*EXERCISE DIRECTIONS:* Write out the material exactly, leaving every picture behind.

Robot episode data
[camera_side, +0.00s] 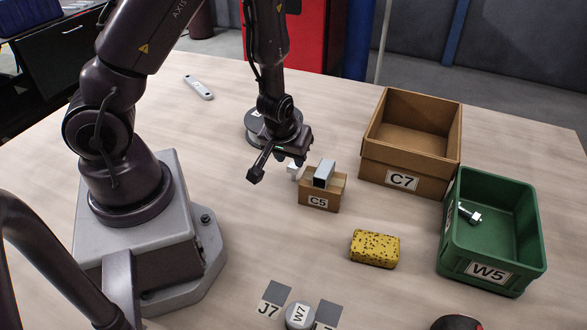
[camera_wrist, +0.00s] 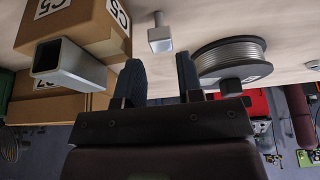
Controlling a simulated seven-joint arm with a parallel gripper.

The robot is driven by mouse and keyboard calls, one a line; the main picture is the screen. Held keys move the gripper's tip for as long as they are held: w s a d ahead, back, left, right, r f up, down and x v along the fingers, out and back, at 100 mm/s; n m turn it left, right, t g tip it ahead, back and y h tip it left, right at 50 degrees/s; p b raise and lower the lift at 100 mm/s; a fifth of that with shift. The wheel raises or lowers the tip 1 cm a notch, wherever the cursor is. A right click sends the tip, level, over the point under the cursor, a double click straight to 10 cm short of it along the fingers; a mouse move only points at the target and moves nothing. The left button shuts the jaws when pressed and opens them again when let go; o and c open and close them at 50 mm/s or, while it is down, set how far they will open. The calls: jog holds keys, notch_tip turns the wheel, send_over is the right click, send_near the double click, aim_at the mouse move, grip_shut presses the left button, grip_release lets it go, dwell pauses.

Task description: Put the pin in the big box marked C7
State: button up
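A small pale metal piece, which looks like the pin (camera_side: 293,171), stands on the table beside the small C5 box; it also shows beyond my fingers in the wrist view (camera_wrist: 160,38). My gripper (camera_side: 277,168) is open, with its fingers apart in the wrist view (camera_wrist: 160,80) and nothing visible between them. The big brown box marked C7 (camera_side: 398,178) stands behind and to the right, open at the top, with no contents visible. A similar bolt-like metal piece (camera_side: 468,214) lies in the green W5 bin (camera_side: 489,273).
A wire spool (camera_wrist: 230,60) stands close by. A yellow speckled sponge (camera_side: 375,248) lies in front of C7. Labelled pieces lie at the front edge; the left table is mostly clear.

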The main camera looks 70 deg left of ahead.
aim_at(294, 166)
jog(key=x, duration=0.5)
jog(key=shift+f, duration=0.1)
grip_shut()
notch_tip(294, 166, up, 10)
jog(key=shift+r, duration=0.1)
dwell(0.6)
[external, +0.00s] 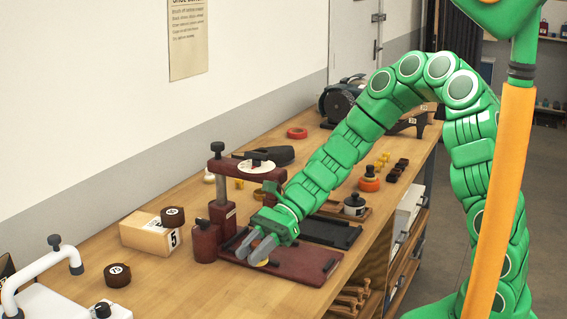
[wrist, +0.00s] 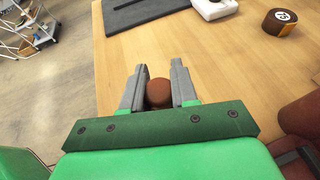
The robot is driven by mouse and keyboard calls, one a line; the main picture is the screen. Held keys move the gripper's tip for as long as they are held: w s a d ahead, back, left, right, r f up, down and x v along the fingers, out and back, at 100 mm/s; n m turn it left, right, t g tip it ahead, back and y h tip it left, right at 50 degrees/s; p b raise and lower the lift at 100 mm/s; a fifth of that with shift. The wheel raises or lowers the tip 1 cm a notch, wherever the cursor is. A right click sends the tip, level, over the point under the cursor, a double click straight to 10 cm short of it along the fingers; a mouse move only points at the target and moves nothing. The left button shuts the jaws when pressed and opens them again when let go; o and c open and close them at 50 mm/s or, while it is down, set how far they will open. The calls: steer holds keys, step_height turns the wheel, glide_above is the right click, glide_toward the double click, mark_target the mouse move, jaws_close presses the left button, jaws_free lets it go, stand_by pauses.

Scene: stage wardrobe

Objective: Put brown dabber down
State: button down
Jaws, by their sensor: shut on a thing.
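My gripper (external: 260,251) reaches down over the dark red board of the press on the workbench. In the wrist view its two grey fingers (wrist: 159,88) stand on either side of a rounded brown piece, the brown dabber (wrist: 159,93). The gripper is shut on it. The dabber's lower part is hidden in the wrist view. In the external view the fingers mostly cover it, and I cannot tell whether it touches the board.
The dark red press (external: 207,240) stands close beside my gripper. A brown round tin (external: 117,275) with a label sits on bare wood nearer the camera, and another (external: 173,216) rests on a wooden block (external: 150,236). A white frame (external: 40,275) stands at lower left.

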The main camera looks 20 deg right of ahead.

*EXERCISE ANSWER:*
[camera_side, +0.00s] 
[camera_wrist, +0.00s] 
Controlling a simulated seven-joint arm with a parallel gripper.

The robot is driven by mouse and keyboard calls, one a line; the main picture is the screen. Held keys move the gripper's tip for as long as they are held: w s a d ahead, back, left, right, r f up, down and x v along the fingers, out and back, at 100 mm/s; n m turn it left, right, t g tip it ahead, back and y h tip it left, right at 50 degrees/s; p b raise and lower the lift at 100 mm/s; a fifth of that with shift. The wheel raises or lowers the tip 1 cm a notch, wherever the cursor is. A right click sends the tip, level, over the point under the cursor, a double click straight to 10 cm short of it along the fingers; a mouse move only points at the target and moves nothing. The left button shuts the jaws when pressed and opens them again when let go; o and c open and close them at 50 mm/s or, while it is down, set how far they will open. The calls: jog holds keys, notch_tip turns the wheel, send_over is the right click, send_near the double click, aim_at the mouse move, grip_shut presses the left button, grip_release lets it go, dwell pauses.

Task description: Put the pin in the big box marked C7
State: button up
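A small pale metal piece, which looks like the pin (camera_side: 293,171), stands on the table beside the small C5 box; it also shows beyond my fingers in the wrist view (camera_wrist: 160,38). My gripper (camera_side: 277,168) is open, with its fingers apart in the wrist view (camera_wrist: 160,80) and nothing visible between them. The big brown box marked C7 (camera_side: 398,178) stands behind and to the right, open at the top, with no contents visible. A similar bolt-like metal piece (camera_side: 468,214) lies in the green W5 bin (camera_side: 489,273).
A wire spool (camera_wrist: 230,60) stands close by. A yellow speckled sponge (camera_side: 375,248) lies in front of C7. Labelled pieces lie at the front edge; the left table is mostly clear.

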The main camera looks 70 deg left of ahead.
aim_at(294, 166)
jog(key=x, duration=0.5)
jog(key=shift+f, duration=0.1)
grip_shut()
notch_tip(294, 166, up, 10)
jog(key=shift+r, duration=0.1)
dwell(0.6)
[external, +0.00s] 
[wrist, +0.00s] 
The robot is driven by mouse and keyboard calls, one a line; the main picture is the screen. Held keys move the gripper's tip for as long as they are held: w s a d ahead, back, left, right, r f up, down and x v along the fingers, out and back, at 100 mm/s; n m turn it left, right, t g tip it ahead, back and y h tip it left, right at 50 degrees/s; p b raise and lower the lift at 100 mm/s; a fifth of that with shift. The wheel raises or lowers the tip 1 cm a notch, wherever the cursor is. A right click sends the tip, level, over the point under the cursor, a double click straight to 10 cm short of it along the fingers; a mouse move only points at the target and moves nothing. The left button shuts the jaws when pressed and opens them again when let go; o and c open and close them at 50 mm/s or, while it is down, set how far they will open. The calls: steer holds keys, step_height turns the wheel, glide_above is the right click, glide_toward the double click, mark_target the mouse move, jaws_close presses the left button, jaws_free lets it go, stand_by pauses.

Scene: stage wardrobe

Objective: Put brown dabber down
State: button down
Jaws, by their sensor: shut on a thing.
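My gripper (external: 260,251) reaches down over the dark red board of the press on the workbench. In the wrist view its two grey fingers (wrist: 159,88) stand on either side of a rounded brown piece, the brown dabber (wrist: 159,93). The gripper is shut on it. The dabber's lower part is hidden in the wrist view. In the external view the fingers mostly cover it, and I cannot tell whether it touches the board.
The dark red press (external: 207,240) stands close beside my gripper. A brown round tin (external: 117,275) with a label sits on bare wood nearer the camera, and another (external: 173,216) rests on a wooden block (external: 150,236). A white frame (external: 40,275) stands at lower left.

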The main camera looks 20 deg right of ahead.

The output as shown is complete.